I'm gonna leave my Pi-hole running, and have some of my LAN clients use it as DNS, and see if I get any more kernel crashes.
I'll post an update in 24h, or sooner if I'm back to the old problems.
No VPN. I'm 100% positive it was because of the install script setting 127.0.0.1 as DNS "too early", and causing the script to fail (seemed to be because of some kind of issue in Raspbian 2020-02-05, I don't know where/how to look for clues, tbh).
The snippet you copied in is not what we output. We don't do anything with DHCP so I'm not sure how we can cause DHCP lease requests to happen. The copy of the configuration provided was not produced by the Pi-hole installer, we don't output any inform lines, nor noipv6. There may have been something with the Feb 05 image that caused those lines, I haven't looked in to see:
Most of our users tend to use the Buster lite image and not use any kind of GUI.
I'm becoming more inclined to not have the installer touch IP addressing on the client at all, as it's not really foolproof for us to do that. Not automatically configuring that would remove the potential for both Pi-hole and the OS trying to override each other for network configuration.
The setting of 127.0.0.1 for the local resolver was removed in the beta for version 5, so that already is done.
yes, you are correct, that config was not created by Pi-hole itself,
but rather seems like the OS did something... as a result of Pi-hole changing the network adapter settings.
Also, I never saw this misbehaviour on Raspbian Stretch (I also tested on a VM to confirm this just now).

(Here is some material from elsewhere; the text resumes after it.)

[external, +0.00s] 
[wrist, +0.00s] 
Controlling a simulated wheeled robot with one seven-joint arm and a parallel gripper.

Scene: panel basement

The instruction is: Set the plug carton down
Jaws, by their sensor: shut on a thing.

I have made a post in the Raspbian Forums here, as this seems like a potential bug/flaw to me.
My two homelab RPi3b+ Pi-holes have been running on the 2020-05-13 image for a whole day now, without any snags or other issues. I am now entirely sure it was the "2020-02-05-raspbian-buster-lite.zip" image that was causing problems. Almost a whole week wasted on troubleshooting this. Well, life I guess....
Thanks for looking into it anyway. It's nice to see the devs spending time in the user forum for their product.